LONDON/PARIS (Reuters) -Telecoms billionaire Patrick Drahi has bought a 12.1% stake worth about 2.2 billion pounds ($3.1 billion) in BT Group, backing its ambition to build a nationwide fibre broadband network.

Drahi’s newly-created vehicle Altice UK announced the holding in a statement on Thursday which drove BT’s shares to a 17-month high. They were trading up 7.7% at 197 pence at 1422 GMT.

Altice UK is owned by Next Alt, dealmaker Drahi’s private holding, which also controls SFR, the second largest telecoms operator in France behind Orange.

“Altice holds the board and management team of BT in high regard and is supportive of their strategy,” Altice UK, a company formed for the purpose of holding the BT stake, said.

“Altice UK has informed the BT board that it does not intend to make a takeover offer for BT,” it added.

BT, Britain’s biggest broadband and mobile operator, is recasting itself as the British national champion to upgrade the country’s broadband network which lags other markets such as Spain.

It plans to extend fibre broadband to 25 million homes and businesses by 2026, and it is seeking a partner to help fund the work. It is also considering selling a stake in its sports TV operation.

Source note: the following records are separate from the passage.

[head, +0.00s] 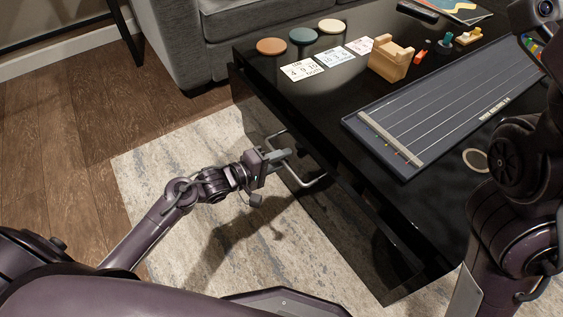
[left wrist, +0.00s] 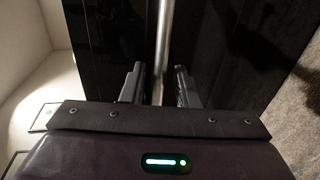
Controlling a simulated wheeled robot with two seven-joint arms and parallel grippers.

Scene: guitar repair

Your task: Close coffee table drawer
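The coffee table (head: 345,150) is glossy black and stands right of centre in the head view. Its drawer (head: 330,215) has a black front facing my left arm; how far it stands out is hard to tell. A silver bar handle (head: 312,184) is on that front. My left gripper (head: 283,154) is at the handle. In the left wrist view, the handle bar (left wrist: 164,40) runs between the two fingers of my left gripper (left wrist: 160,88), with gaps showing beside it. The fingers are apart. My right arm shows at the right edge, but its fingers do not show.
On the tabletop lie a guitar-neck board (head: 450,110), a wooden block (head: 391,61), cards (head: 303,70) and round discs (head: 271,46). A grey sofa (head: 245,25) stands behind. A pale rug (head: 170,160) covers clear floor on the left.

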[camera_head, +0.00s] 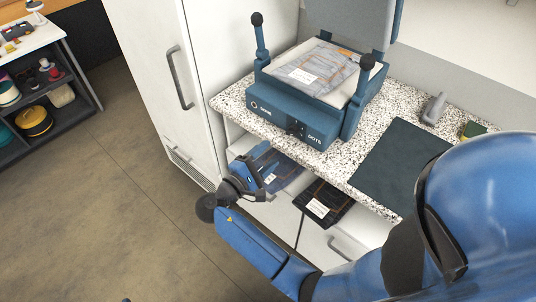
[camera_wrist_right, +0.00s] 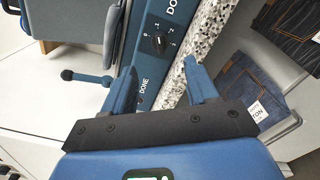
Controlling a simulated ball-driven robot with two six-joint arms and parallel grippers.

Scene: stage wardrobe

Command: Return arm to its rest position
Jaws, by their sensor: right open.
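My right arm comes in from the lower right in the head view, with its blue gripper (camera_head: 240,172) low in front of the counter's front edge. In the right wrist view the gripper (camera_wrist_right: 158,88) has its two blue fingers spread apart with no object between them. Behind the fingers are the blue press's front panel with its dial and the speckled counter edge. My left gripper is not in view.
The blue press (camera_head: 292,115) stands open on the speckled counter (camera_head: 233,103) with folded denim (camera_head: 322,72) on it. Folded blue jeans (camera_head: 283,172) and a dark folded garment (camera_head: 322,204) lie below the counter. A dark mat (camera_head: 400,165) covers the counter's right part. Floor at left is clear.

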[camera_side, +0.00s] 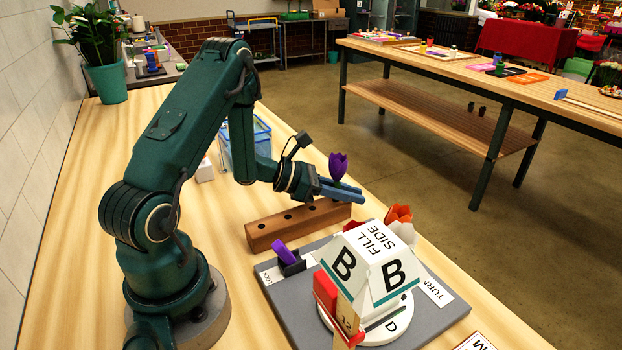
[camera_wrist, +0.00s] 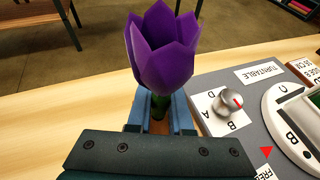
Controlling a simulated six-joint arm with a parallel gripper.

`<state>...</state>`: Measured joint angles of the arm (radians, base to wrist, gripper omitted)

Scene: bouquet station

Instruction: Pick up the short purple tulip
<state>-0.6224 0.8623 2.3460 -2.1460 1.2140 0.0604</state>
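The purple tulip (camera_side: 338,166) stands upright above the far end of a brown wooden block with holes (camera_side: 290,226). Its bloom (camera_wrist: 163,48) fills the upper middle of the wrist view, with a little green stem below. My gripper (camera_side: 344,190) is level, with its blue fingers at the stem just under the bloom. In the wrist view my gripper (camera_wrist: 162,112) has one finger on each side of the stem, and a gap shows between them. The stem's foot is hidden by the fingers, so I cannot see how it sits in the block.
A grey board (camera_side: 280,292) carries a white turntable with B panels (camera_side: 380,268) and orange and white flowers behind. A small purple piece sits in a black holder (camera_side: 290,262). A knob (camera_wrist: 230,101) is on the board. A blue clear bin (camera_side: 250,145) stands behind my arm.

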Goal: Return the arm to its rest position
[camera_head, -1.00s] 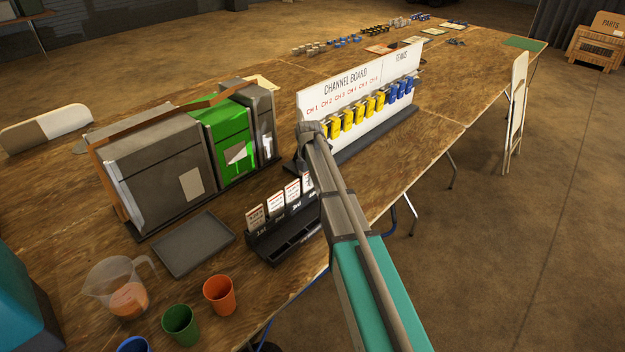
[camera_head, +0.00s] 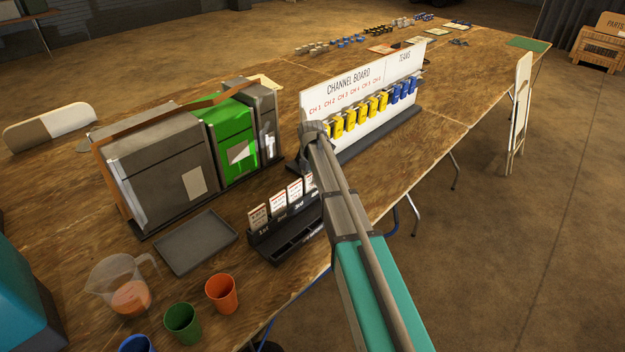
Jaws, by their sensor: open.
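My arm (camera_head: 345,205) reaches from the bottom right up over the near edge of the table. Its teal section (camera_head: 375,290) is lowest in the picture, and a grey section leads up to a dark rounded end near the left end of the channel board (camera_head: 352,88). No gripper fingers show, so the gripper is hidden or out of the picture. The arm covers part of a black card rack (camera_head: 290,232) and the board's lower left corner.
A grey and green charger-like unit (camera_head: 165,165), a grey tray (camera_head: 197,243), a measuring jug (camera_head: 122,283) and orange (camera_head: 222,293), green (camera_head: 183,323) and blue (camera_head: 137,344) cups stand left of the arm. Yellow and blue devices hang on the board. Open floor (camera_head: 530,270) lies right.

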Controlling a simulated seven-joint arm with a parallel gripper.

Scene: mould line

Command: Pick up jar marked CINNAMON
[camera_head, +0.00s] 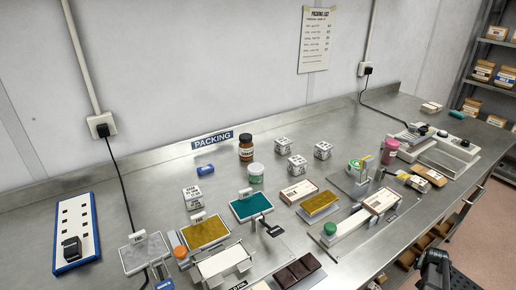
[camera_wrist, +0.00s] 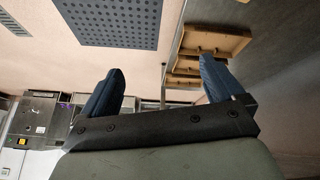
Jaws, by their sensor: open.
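No label legibly reads CINNAMON in the head view, as the print is too small. A brown jar with a dark lid and pale label (camera_head: 246,148) stands upright at the middle of the steel bench. A pink jar (camera_head: 390,150) and a green-and-white tub (camera_head: 355,166) stand farther right. My gripper (camera_wrist: 161,66) is open and empty in the wrist view, away from the jars. It faces the floor and shelving, with no jar in that view.
The steel bench (camera_head: 150,190) carries white printed cubes (camera_head: 323,150), coloured trays such as the teal one (camera_head: 251,208), and a white scale-like device (camera_head: 445,150). A blue-edged panel (camera_head: 76,232) lies left. Cables hang from wall sockets. The back strip is mostly clear.

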Drahi, known for buying undervalued telecoms assets, said BT had a significant opportunity to upgrade and extend its full-fibre broadband network.

“We understand that the expansion of the broadband network is one of the UK Government’s most important policy objectives and a core part of its levelling up agenda,” he said.

The stake makes Altice BT’s largest shareholder, ahead of Deutsche Telekom which owned 12.06% of BT based on recent filings, Refinitiv data shows.

BT noted Altice’s statement of support for its management and strategy. It said it welcomed all investors who recognised the long-term value of its business and the important role it plays in the UK.

“We are making good progress in delivering our strategy and plan,” it said.


Analysts at Jefferies said the investment was a “signal of confidence” in BT’s strategy.

“A key issue now is how Altice intends to unlock value,” they said, adding that encouraging BT to spin off its independently operated Openreach network seemed most likely.

Altice UK has ruled itself out of making a full takeover offer for six months by virtue of its statement.

Drahi, who lives between Switzerland, the United States and Israel, bought cable company Numericable in the early 2000s, and later acquired SFR from Vivendi. He recently took SFR’s parent company Altice Europe private in a buyout.

He also controls France’s most-watched news channel BFM TV, and owns the largest telecoms firm in Portugal and the second largest operators in both Israel and the Dominican Republic.

Praised for his financial acumen, he suffered a fall from grace in 2017 when Altice Europe’s shares plummeted after a report signalled it would not grow in France, fuelling fears that his group would not be able to pay its huge debts.

Drahi responded to investor concerns by ousting the chief executive and spinning off Altice’s U.S. arm.

Morgan Stanley and BNP Paribas advised Drahi.